A squeezing spring

The equilibrium point of the system after the weight is added will be at the minimum of potential energy. There is both gravitational and spring potential energy in the system. If $theta$ is the angle between the lower right bar and the vertical axis, then $h$ , the change in height of the mass, is

$h=2(cos~\pi/6-cos \theta)$ .

The compression distance $d$ of the spring, meanwhile, is

$d=1-2sin \theta$ .

The total potential energy of the system is the sum of the spring potential and gravitational potential,

$U=\frac {1} {2} k d^2 + m g h$ , which evaluates to

$U=500 (1-2sin \theta)^2 - 20 \times 9.8 (cos \theta - cos~\pi/6)$ .
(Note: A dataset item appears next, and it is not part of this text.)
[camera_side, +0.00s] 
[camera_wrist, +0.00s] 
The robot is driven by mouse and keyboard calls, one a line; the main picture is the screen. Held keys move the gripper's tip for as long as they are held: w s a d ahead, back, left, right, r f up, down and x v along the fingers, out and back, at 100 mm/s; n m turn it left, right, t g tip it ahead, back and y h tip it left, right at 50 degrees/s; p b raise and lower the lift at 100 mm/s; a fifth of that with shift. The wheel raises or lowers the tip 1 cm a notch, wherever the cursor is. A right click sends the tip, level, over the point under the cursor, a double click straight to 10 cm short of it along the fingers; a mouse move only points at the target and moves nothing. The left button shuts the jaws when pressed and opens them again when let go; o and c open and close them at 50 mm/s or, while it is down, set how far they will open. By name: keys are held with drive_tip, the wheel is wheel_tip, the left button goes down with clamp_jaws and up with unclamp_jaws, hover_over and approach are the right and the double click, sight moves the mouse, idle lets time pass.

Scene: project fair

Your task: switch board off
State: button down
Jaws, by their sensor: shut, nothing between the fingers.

Minimizing this with respect to $\theta$ gives the solution. We minimize by taking the derivative and setting it equal to zero, i.e.

$0=-100 cos \theta (1-2 sin \theta)+gsin \theta$ .

If we define $\theta=\pi/6+\epsilon$ , where $\epsilon<<1$ , we can use trigonometric identities and the small angle approximation to solve for $\epsilon=-0.0309$ . The length of the spring is $L=2sin(\pi/6+\epsilon)=0.946$ m.